Aktuell versichern wir Fahrzeuge der Automatisierungsstufen SAE Level 0 (ESP) bis 2, d.h. der Fahrer wird – sofern sein Fahrzeug mit entsprechenden Level 2 Assistenzsystemen ausgestattet ist – vom Fahrzeug beim Fahren in der Längs- und Querführung unterstützt. Der Fahrer bleibt aber stets in der Verantwortung. Insbesondere bei autonomen Notbremsassistenten oder Park- und Rangierassistenten wissen wir aus unseren umfangreichen Analysen der Unfallforschung, dass diese den Schadenaufwand deutlich reduzieren.
Dr. Jörg Hipp leitete als Vorstand das Automotive Ressort der Allianz Versicherungs-AG und ist seit April 2021 Head of Commercial Business Transformation in der Allianz Gruppe 
Versicherer tun sich aktuell schwer, die Wirkung moderner Fahrerassistenzsysteme in der Preisfindung zu berücksichtigen. Neben dem praktischen Problem effizient an die Daten zu den verbauten Systemen zu kommen, gibt es ein fundamentales Problem in der Methodik mit der Versicherer traditionell Risiken bewerten. Nämlich basierend auf einer großen Zahl vergleichbarer Risiken und möglichst langer Historie zur Schadenerfahrung. Der technische Fortschritt bei der Automatisierung des Fahrens ist so schnell, dass eine Generation eines Systems nur wenige Jahre verbaut wird und sich zunehmend über Softwarestände die Fahrzeugeigenschaften ändern können. Sobald genug Daten für eine statistisch empirische Analyse zur Wirksamkeit von Assistenzsystemen vorliegen, sind die Erkenntnisse daraus bereits veraltet.

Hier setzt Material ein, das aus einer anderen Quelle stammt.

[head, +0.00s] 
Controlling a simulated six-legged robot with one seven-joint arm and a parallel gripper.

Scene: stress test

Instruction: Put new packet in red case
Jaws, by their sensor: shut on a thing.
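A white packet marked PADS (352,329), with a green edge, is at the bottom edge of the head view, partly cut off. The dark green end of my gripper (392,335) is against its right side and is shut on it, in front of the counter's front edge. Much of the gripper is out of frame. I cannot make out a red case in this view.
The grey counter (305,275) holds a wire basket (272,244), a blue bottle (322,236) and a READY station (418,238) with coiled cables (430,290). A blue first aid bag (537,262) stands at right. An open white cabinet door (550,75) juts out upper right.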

Statt also zuerst die Schadenerfahrung zu analysieren und aus den so gewonnenen Erkenntnissen Versicherungsprodukte zu entwickeln ist es notwendig, die technischen Leistungsfähigkeit der Systeme ex ante abzuschätzen und daraus Produkte zu entwickeln und auf den Markt zu bringen, die dann laufend mit empirischen Erkenntnissen zum Schadengeschehen weiterentwickelt werden. Das Allianz Zentrum für Technik hat für die heute verfügbaren Systeme Testprozeduren entwickelt und eine Abschätzung der potenziellen Wirkung auf den Schadenaufwand durchgeführt. Allianz Automotive hat ein Scoring-Modell entwickelt, mit dem sich ein „Fahrerassistenznachlass“ aus den verbauten Systemen einfach und nachvollziehbar berechnen lässt. Dieses Modell lässt sich weiter verbessern, wenn die Aktivierung der Systeme bei der individuelle Fahrzeugnutzung der Kunden berücksichtigt wird. Schließlich hilft auch das beste System nichts, wenn es deaktiviert ist oder nicht zum Einsatz kommt.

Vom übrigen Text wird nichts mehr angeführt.